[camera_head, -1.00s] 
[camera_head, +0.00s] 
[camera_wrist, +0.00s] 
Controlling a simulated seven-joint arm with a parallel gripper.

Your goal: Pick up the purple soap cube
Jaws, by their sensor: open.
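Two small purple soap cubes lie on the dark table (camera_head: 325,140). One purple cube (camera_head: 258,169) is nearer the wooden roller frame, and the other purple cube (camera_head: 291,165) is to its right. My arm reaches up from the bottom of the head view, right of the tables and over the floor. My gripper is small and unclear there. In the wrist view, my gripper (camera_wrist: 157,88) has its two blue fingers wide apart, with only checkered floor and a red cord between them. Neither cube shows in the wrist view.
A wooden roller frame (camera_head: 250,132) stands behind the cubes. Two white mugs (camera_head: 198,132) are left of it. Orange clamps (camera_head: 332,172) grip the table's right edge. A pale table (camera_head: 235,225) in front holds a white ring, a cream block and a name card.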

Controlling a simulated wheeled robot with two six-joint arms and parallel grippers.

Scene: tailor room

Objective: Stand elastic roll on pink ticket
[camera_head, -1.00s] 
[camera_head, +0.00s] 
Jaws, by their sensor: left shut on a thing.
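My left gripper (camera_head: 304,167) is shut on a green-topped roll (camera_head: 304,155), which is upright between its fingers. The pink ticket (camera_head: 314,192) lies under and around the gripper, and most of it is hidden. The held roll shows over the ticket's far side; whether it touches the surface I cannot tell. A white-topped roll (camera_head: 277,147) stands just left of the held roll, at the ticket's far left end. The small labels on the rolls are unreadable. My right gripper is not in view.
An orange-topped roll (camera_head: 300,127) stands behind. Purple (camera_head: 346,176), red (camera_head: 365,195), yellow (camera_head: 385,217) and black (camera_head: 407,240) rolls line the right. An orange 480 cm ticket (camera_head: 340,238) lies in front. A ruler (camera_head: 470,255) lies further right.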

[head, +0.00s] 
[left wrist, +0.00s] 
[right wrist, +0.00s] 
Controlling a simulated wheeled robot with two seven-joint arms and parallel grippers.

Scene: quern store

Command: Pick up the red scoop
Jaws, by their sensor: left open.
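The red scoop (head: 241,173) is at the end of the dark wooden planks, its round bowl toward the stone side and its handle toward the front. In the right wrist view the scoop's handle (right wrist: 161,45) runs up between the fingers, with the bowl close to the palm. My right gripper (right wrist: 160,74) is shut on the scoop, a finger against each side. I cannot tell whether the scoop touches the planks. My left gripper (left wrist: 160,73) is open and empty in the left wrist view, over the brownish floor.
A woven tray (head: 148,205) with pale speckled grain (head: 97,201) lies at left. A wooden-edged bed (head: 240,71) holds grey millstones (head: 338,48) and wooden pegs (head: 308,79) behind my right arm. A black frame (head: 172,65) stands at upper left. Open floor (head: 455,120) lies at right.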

* * *

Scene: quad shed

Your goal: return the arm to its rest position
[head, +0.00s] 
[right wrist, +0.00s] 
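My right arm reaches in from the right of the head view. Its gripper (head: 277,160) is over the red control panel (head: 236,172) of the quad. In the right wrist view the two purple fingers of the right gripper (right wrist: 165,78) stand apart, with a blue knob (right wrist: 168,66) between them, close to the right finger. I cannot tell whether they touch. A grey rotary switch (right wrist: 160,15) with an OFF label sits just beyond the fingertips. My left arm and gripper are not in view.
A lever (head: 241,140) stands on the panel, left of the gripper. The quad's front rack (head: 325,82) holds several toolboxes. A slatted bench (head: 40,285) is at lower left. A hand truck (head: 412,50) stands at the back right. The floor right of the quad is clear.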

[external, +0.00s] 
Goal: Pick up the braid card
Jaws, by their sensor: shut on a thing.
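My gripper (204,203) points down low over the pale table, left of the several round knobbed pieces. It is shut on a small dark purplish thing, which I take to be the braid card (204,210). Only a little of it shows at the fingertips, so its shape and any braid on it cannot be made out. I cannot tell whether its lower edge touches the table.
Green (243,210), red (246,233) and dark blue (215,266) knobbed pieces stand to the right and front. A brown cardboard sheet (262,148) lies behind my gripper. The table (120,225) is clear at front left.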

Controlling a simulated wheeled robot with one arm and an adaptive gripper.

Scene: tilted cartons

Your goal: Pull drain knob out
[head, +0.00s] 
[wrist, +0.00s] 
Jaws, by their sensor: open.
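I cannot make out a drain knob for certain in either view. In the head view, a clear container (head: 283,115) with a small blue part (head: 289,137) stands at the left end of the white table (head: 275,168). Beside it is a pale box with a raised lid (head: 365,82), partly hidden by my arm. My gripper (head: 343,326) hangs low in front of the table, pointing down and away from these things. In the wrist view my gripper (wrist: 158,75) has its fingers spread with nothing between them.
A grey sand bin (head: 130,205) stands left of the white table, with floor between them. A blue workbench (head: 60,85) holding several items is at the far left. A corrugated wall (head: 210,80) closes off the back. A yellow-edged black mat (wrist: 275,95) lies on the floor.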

● WRITTEN PROBLEM:
Show, from the material above, each line that includes the string "simulated".

● RESPONSE BELOW:
Controlling a simulated seven-joint arm with a parallel gripper.
Controlling a simulated wheeled robot with two six-joint arms and parallel grippers.
Controlling a simulated wheeled robot with two seven-joint arms and parallel grippers.
Controlling a simulated wheeled robot with one arm and an adaptive gripper.

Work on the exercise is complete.